Another person who contributed to the fundraiser, Casey Parker, said in Louisiana, asking, “Did you eat?” is a universal way of saying, “I love you.”

“The holidays are especially tough on food banks and other charitable organizations as need typically outweighs donation,” Parker wrote on the Facebook page. “And if you have the means, please don’t forget about our local food banks that also experience shortages this time of year. Let’s keep showing that love and keep this geauxing, y’all!”

Deborah Murray, senior lecturer in the College of Health Sciences and Professions and Didactic Program director, said the pantry plays a crucial role in the community.

"The Athens County Food Pantry truly stands as the lifeblood to our community in staving off pronounced food insecurity in our region," Murray said. "Solely through donations, fundraisers and grants it has pressed on over the last 35 years with the dedicated mission of chipping away at the estimated 19.3% food insecure statistic in Athens County. Through the provision of nutrient dense food, individual and families are fed so that they can optimally attend school, go to work and take care of their day to day responsibilities. The pantry's impact should forever be recognized and supported by every member of our county wide community."

The reach of the fundraiser extends beyond the Athens County Food Pantry. Lesley-Anne Francingues Franklin, of Louisiana, posted on the fundraiser page the link to help Athens County Children’s Services with socks, bedding, toys and more.

“I just donated money to Athens Children’s Services through PayPal,” Beth Perry Andrews responded. “Thank you Lesley-Anne for letting us know of this need also.”

The fundraiser has also reached the children of Athens County. Drabold’s wife is a special education teacher at The Plains Elementary School where Burrow went to school. The students watched Burrow’s speech on Monday and were told about the fundraiser.

One third-grade student approached Drabold’s wife and said, “I go to the food bank,” with her eyes beaming.

“She was proud to say that she did,” Drabold said. “She was proud! This is the whole point. This is why I felt motivated to start this after watching Joey’s speech. Joey inspired a generation of children who come from nothing in Appalachian Ohio. Some of these kids don’t get toys for Christmas. They get all their food from food stamps and the food pantry. You cannot beat the power of role models and inspiration in their lives. None of these kids, who are in the same classrooms Joey was, will ever forget this.”

Kathy Fahl, assistant dean of students at OHIO, said the outpouring of support for this issue in the Athens region is significant. Fahl is responsible for serving and supporting OHIO students, particularly those with food and housing insecurity.

“I love the national attention food insecurity is getting because of this wonderful story,” Fahl said. “I see firsthand how food insecurity impacts students on our campus. It is estimated that 36 percent of students at four-year institutions are food insecure, meaning they skip meals to save money, experience physical manifestations of hunger, and/or reduce the quality and amount of food they eat.”

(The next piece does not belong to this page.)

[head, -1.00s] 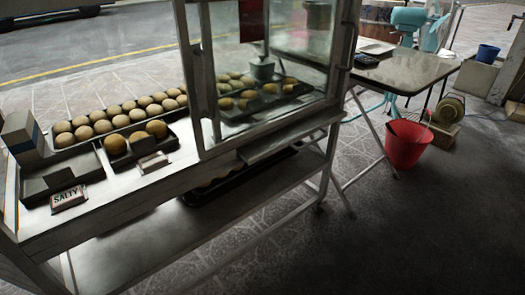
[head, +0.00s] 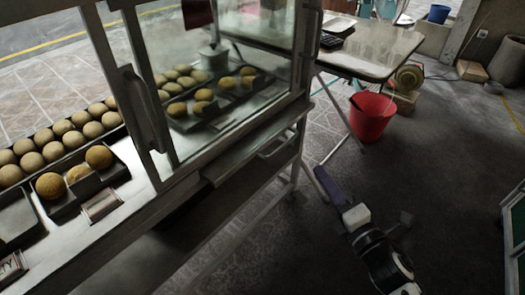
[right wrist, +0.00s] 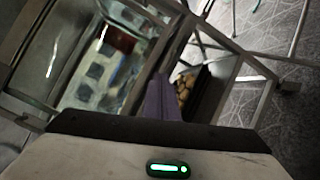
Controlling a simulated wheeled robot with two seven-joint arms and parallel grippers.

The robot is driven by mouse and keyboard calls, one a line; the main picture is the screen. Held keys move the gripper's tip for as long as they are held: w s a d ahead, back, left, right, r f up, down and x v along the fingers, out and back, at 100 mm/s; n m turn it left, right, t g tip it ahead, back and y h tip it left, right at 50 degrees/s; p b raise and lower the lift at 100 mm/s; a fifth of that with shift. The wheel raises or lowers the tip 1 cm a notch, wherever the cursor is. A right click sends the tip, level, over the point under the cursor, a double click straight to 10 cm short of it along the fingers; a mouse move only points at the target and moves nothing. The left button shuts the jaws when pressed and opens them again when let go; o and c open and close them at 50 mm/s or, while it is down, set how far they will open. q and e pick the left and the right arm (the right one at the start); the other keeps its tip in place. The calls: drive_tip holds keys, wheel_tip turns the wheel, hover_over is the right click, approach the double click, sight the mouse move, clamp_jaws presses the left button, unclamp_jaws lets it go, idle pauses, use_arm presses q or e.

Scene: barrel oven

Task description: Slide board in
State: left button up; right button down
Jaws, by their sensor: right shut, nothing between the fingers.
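A flat grey board (head: 235,163) juts out from under the glass cabinet (head: 225,75) on the stall's near side. A handle-like bar (head: 280,147) shows along its right part. My right gripper (head: 325,183) is shut and empty, with purple fingers, to the right of and below the board, apart from it in the picture. The right wrist view shows the shut fingers (right wrist: 160,95) pointing toward the stall frame. I cannot make out the board there with certainty. My left gripper is not in view.
Buns in trays (head: 60,145) line the counter at left. A red bucket (head: 371,117) stands beneath a folding table (head: 370,50) at the back. A green-edged object (head: 514,225) is at far right. The floor between is clear. A lower tray of buns shows in the right wrist view (right wrist: 187,88).

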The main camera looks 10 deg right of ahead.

Fahl explained it is not uncommon for students facing these issues to tell her they only eat one meal a day. In college, Fahl said food insecurity can equate to lower grades in school, missing class and sometimes dropping out altogether.

“Our students as well as the broader community benefit from having access to food as well as knowing the care and support for them from across the nation,” Fahl added.

Jimmy Burrow said that while the fundraiser wasn’t planned, he’s glad it got the attention it did and hopes it keeps going.

“Joe never seeks attention, whether it’s football or whatever, but it certainly was in his heart to bring it up.”